Merv Adrian and Doug Henschen both reported more details about Amazon Redshift than I intend to; see also the comments on Doug’s article. I did talk with Rick Glick of ParAccel a bit about the project, and he noted:
- Amazon Redshift is missing parts of ParAccel, notably the extensibility framework.
- ParAccel did some engineering to make its DBMS run better in the cloud.
- Amazon did some engineering in the areas it knows better than ParAccel — cloud provisioning, cloud billing, and so on.
“We didn’t want to do the deal on those terms” comments from other companies suggest ParAccel’s main financial take from the deal is an already-reported venture investment.

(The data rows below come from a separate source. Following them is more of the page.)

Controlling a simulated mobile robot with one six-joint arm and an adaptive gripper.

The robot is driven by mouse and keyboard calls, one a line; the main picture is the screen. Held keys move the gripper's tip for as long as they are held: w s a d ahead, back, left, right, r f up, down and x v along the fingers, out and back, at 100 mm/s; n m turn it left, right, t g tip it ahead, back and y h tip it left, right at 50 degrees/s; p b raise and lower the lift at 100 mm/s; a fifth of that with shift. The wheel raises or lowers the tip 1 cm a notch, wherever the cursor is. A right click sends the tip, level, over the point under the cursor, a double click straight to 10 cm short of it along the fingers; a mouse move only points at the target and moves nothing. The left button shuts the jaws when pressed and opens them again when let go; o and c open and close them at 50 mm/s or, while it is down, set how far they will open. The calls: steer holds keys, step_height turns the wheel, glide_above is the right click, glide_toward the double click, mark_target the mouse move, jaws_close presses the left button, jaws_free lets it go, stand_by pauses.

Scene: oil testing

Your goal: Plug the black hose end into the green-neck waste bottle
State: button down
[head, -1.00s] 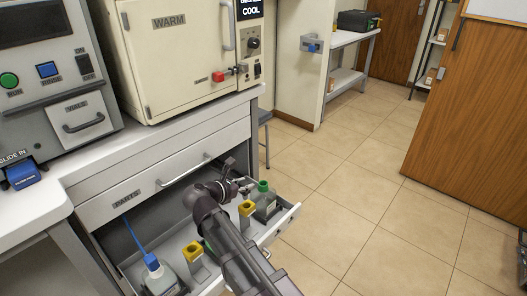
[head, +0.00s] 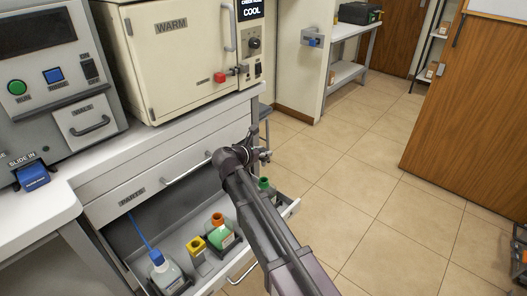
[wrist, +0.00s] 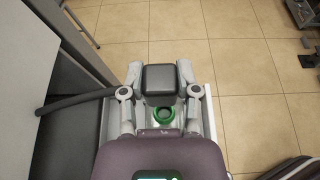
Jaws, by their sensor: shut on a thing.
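My gripper (wrist: 160,72) is shut on the black hose end (wrist: 162,82), a dark square block between the two fingers in the wrist view. The black hose (wrist: 75,101) runs from it to the left. The waste bottle's green neck (wrist: 164,115) shows as a ring just below the block in that view; the block appears apart from it and covers part of the bottle. In the head view my gripper (head: 259,151) is above the green-neck bottle (head: 264,183), which stands at the right end of the open drawer, partly hidden by my arm.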

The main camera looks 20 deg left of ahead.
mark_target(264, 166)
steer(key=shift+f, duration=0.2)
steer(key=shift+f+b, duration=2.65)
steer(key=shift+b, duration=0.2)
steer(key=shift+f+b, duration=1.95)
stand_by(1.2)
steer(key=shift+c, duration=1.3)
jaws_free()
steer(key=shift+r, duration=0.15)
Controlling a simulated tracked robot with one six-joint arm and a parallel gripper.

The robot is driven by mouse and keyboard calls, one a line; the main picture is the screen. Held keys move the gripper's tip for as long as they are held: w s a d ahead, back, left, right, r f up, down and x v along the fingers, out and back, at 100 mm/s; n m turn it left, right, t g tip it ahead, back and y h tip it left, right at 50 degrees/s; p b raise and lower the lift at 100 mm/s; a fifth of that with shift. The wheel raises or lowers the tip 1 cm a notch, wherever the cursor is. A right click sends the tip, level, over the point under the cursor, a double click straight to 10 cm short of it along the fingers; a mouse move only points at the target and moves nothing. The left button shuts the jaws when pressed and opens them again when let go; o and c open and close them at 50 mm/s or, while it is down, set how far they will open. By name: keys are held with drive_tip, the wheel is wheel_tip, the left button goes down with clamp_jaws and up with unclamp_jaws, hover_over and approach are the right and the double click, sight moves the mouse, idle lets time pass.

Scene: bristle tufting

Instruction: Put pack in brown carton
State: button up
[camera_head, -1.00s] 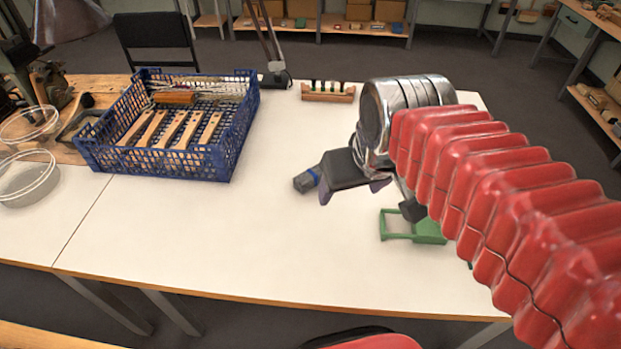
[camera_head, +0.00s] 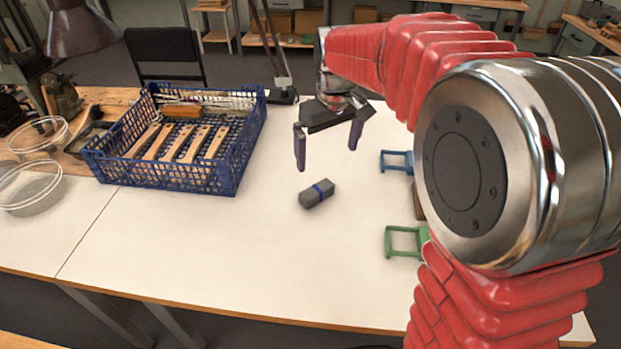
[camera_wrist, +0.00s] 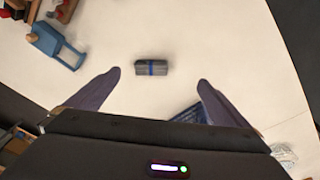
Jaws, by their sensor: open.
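The pack is a small dark grey block with a blue band (camera_head: 316,193), lying on the white table. In the wrist view the pack (camera_wrist: 152,68) lies between the fingertips in the picture. My gripper (camera_head: 328,155) is open and empty, pointing down above the table, with its fingers apart and not touching the pack. A brown piece (camera_head: 419,200) shows between a blue frame and a green frame at the right; it may be the brown carton, but my arm hides most of it.
The blue frame (camera_head: 396,161) and green frame (camera_head: 404,241) stand at the right beside my arm. A blue crate (camera_head: 224,172) with wooden-handled brushes stands at left. Clear dishes (camera_head: 30,187) lie farther left. The table's middle and front are clear.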

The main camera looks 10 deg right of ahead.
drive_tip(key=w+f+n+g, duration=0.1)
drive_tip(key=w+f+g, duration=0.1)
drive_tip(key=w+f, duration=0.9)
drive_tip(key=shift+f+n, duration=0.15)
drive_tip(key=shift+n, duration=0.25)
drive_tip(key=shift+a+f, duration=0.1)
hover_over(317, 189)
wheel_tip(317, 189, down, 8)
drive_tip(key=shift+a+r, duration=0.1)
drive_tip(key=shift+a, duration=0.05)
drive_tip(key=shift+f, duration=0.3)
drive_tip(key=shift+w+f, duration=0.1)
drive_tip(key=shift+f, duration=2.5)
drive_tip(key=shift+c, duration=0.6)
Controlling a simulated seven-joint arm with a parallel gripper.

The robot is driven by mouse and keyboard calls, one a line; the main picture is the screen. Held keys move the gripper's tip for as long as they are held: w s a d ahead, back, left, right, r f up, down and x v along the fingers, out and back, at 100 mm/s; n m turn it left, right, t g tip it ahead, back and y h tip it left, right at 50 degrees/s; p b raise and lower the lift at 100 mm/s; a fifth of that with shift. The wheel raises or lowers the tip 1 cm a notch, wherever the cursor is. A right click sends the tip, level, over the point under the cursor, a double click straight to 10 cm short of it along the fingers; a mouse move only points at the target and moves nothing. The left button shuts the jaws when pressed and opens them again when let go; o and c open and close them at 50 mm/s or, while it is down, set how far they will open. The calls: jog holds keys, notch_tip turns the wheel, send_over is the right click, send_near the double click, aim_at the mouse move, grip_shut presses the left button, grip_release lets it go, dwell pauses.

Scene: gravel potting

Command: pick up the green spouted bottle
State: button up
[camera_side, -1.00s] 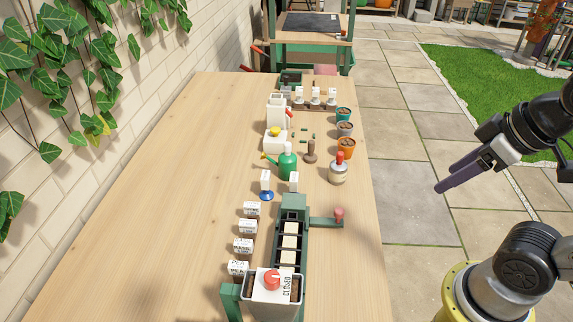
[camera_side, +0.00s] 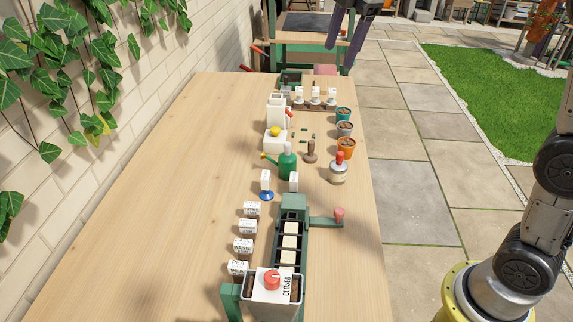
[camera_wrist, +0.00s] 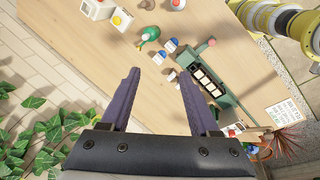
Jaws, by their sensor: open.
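The green spouted bottle (camera_side: 287,162) stands upright on the wooden table, with its spout pointing left in the side view. In the wrist view the bottle (camera_wrist: 150,34) is small and lies beyond my fingertips, above the gap between them. My gripper (camera_side: 347,50) is high in the air at the top of the side view, over the far end of the table and well away from the bottle. In the wrist view its two purple fingers are apart with nothing between them.
A white block with a yellow knob (camera_side: 275,140) and a brown stamp-like tool (camera_side: 310,152) stand close to the bottle. A red-topped jar (camera_side: 338,170) and several pots are to its right. The table's left side (camera_side: 160,200) is clear.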

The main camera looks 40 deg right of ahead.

The cloud-related engineering was mainly around communications, e.g. strengthening error detection/correction to make up for the lack of dedicated switches. In general, Rick seemed more positive on running in the (Amazon) cloud than analytic RDBMS vendors have been in the past.
So who should and will use Amazon Redshift? For starters, I’d say:
- If data isn’t already in the Amazon cloud, getting it there remains a pain. Locating your analytic RDBMS on the same premises where the data is created makes life simpler.

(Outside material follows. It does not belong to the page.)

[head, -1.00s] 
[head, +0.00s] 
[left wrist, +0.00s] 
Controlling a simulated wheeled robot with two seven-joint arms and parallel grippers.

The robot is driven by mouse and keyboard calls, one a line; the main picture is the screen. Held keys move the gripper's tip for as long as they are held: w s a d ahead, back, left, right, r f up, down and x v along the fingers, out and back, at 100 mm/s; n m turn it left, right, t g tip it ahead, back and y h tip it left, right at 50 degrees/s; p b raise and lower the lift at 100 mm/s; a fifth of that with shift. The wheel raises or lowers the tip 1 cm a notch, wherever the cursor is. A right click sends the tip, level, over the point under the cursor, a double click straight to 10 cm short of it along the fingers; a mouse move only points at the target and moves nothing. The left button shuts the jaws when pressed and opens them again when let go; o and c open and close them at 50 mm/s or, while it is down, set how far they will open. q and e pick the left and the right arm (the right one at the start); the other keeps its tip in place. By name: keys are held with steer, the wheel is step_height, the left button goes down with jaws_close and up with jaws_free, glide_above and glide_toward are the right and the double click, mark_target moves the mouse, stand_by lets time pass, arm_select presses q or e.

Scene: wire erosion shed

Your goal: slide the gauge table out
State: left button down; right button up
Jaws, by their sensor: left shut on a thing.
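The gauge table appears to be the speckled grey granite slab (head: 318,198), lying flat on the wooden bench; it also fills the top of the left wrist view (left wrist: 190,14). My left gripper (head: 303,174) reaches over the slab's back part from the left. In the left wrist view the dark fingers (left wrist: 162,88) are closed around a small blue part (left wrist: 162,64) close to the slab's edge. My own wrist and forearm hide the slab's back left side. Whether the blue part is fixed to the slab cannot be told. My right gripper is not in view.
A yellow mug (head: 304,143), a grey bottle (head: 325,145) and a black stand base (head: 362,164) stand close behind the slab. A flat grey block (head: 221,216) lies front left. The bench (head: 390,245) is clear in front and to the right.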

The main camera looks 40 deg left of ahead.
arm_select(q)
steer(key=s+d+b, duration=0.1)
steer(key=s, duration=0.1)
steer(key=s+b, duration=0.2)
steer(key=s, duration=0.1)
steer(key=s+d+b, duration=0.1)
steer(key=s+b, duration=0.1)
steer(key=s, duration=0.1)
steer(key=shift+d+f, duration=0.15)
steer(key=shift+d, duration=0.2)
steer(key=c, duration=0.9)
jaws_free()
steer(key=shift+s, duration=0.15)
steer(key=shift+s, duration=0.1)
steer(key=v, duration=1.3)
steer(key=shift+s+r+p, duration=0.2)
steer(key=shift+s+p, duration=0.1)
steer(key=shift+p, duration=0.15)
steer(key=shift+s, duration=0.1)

- Over 3 years ago, $20,000/terabyte was a great list price for purchasing a data warehouse appliance that required little administration. Imagine negotiated discounts and further declines from there. Even so, Amazon’s <$1K/terabyte/year is a low figure.
- Amazon’s marketing suggests companies should put their whole data warehousing on Redshift. But in fact, that almost never happens even with ParAccel.

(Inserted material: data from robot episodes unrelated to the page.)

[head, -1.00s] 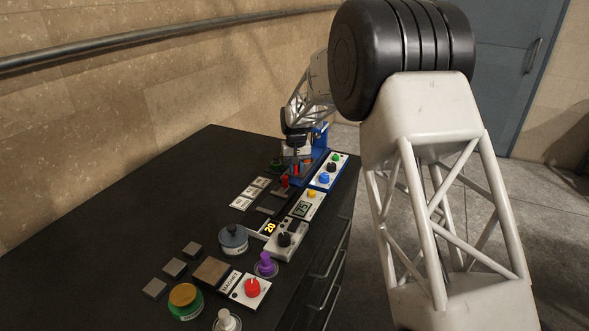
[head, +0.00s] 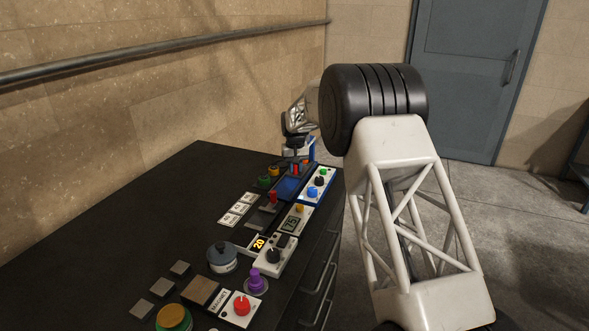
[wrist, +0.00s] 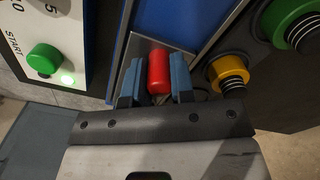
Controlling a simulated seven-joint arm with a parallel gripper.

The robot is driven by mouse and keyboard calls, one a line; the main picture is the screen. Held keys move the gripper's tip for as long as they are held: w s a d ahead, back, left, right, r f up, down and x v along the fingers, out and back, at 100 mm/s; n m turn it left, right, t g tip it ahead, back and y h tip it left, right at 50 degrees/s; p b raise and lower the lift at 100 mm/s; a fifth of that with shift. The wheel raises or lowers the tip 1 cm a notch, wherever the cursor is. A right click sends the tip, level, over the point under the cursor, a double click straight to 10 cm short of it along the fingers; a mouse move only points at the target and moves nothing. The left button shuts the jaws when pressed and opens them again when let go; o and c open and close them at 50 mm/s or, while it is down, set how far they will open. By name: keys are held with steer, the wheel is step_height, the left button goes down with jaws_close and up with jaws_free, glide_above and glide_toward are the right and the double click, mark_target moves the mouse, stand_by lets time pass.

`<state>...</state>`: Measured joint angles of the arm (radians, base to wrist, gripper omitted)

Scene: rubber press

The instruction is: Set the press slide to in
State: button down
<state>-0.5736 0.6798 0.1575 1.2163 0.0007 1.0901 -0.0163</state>
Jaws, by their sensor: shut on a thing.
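My gripper (wrist: 158,80) is shut on a red knob (wrist: 158,70), which sits between its two blue fingers in the wrist view. The knob stands over a grey metal strip beside a blue panel (wrist: 172,22). In the head view my gripper (head: 298,160) is at the far end of the console, by the blue press bed (head: 289,188). The fingers hide part of the knob's base, and its label, if any, cannot be read.
A white panel with a green START button (wrist: 45,58) and a lit green lamp lies left in the wrist view. A yellow button (wrist: 228,72) and a green button (wrist: 292,20) are close on the right. Another red handle (head: 272,197) stands nearer on the black table (head: 110,215).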

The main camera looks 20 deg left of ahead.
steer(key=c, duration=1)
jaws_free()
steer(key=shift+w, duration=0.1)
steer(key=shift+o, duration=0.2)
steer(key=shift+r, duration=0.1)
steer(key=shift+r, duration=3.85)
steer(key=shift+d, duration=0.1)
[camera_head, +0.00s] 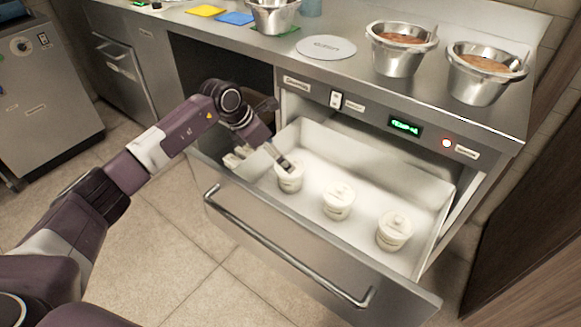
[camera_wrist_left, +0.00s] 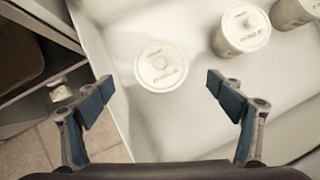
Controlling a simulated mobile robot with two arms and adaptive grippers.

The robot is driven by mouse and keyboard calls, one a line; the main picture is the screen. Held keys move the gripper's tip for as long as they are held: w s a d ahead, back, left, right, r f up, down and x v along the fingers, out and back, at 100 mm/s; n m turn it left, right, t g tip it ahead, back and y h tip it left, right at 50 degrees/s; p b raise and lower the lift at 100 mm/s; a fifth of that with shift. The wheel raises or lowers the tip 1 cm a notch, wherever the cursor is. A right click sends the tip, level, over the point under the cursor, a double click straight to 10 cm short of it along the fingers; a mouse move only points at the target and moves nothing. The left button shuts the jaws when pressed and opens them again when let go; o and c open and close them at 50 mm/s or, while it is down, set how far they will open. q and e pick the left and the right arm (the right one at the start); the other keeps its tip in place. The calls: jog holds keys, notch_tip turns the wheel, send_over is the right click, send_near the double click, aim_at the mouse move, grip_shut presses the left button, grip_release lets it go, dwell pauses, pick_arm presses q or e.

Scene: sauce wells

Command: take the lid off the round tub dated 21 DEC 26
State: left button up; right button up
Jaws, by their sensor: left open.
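Three white round tubs with knobbed lids stand in the open drawer (camera_head: 415,190): a left tub (camera_head: 290,182), a middle tub (camera_head: 338,203) and a right tub (camera_head: 393,233). Their dates are too small to read, so I cannot tell which is 21 DEC 26. My left gripper (camera_head: 281,161) is over the left tub, partly covering it. In the left wrist view its open, empty fingers (camera_wrist_left: 160,87) are spread to either side of a lidded tub (camera_wrist_left: 163,70), not touching it. Two more tubs (camera_wrist_left: 240,30) (camera_wrist_left: 293,11) show at the upper right there. My right gripper is not in view.
The drawer's front has a long bar handle (camera_head: 285,252). The counter above holds two steel pots of sauce (camera_head: 400,59) (camera_head: 480,85), a round grey lid (camera_head: 326,48) and another steel pot (camera_head: 273,17). The drawer floor between the tubs is clear.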

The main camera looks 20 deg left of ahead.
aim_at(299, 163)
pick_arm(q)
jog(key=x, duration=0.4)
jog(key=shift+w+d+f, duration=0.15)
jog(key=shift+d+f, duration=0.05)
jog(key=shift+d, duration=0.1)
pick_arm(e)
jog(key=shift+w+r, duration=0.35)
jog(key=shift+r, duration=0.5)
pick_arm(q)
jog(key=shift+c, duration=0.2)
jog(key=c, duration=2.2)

Also — if Amazon Redshift is your analytic RDBMS, what’s the rest of your analytic environment? I can think of three possibilities that could work pretty straightforwardly:
- Business intelligence and just BI.
- Statistics and just statistics.
- Hadoop (i.e. Elastic MapReduce) plus a lot of hand-coding.
Anything else would seem hard to stitch together at this time.
Putting that together, I see three kinds of users for whom Amazon Redshift might make sense:
- Web startups, whose data is all in the Amazon cloud anyway, and who need better analytic SQL performance than they can get from Hadoop.
- Data mart outsourcers/data sellers, again probably startups, whose whole business is in the cloud.
- Individual analysts with small budgets, or very small analytic groups within enterprises or other organizations.
All three of those are “traditional” markets for new-generation analytic DBMS and data warehouse appliances, except that those DBMS are rarely put into production in the cloud. But for the most part, vendors have moved upscale — enterprise users, analytic platform features, etc. So the biggest threat from Amazon Redshift is to markets that other vendors have somewhat left behind.
So how should and will the analytic RDBMS industry respond? My thoughts on that begin:
- Doing nothing would be a poor choice.
- They’re already open to having cheap or free low-end offerings — Vertica Community Edition, open-source Infobright, and so on.
- Tweaking their systems to work well in the cloud becomes easier all the time, as cloud platforms mature.
- A natural solution would be something like a Starter/Standard/Enterprise Edition split, with at least the Starter and Standard Editions being cloud-friendly.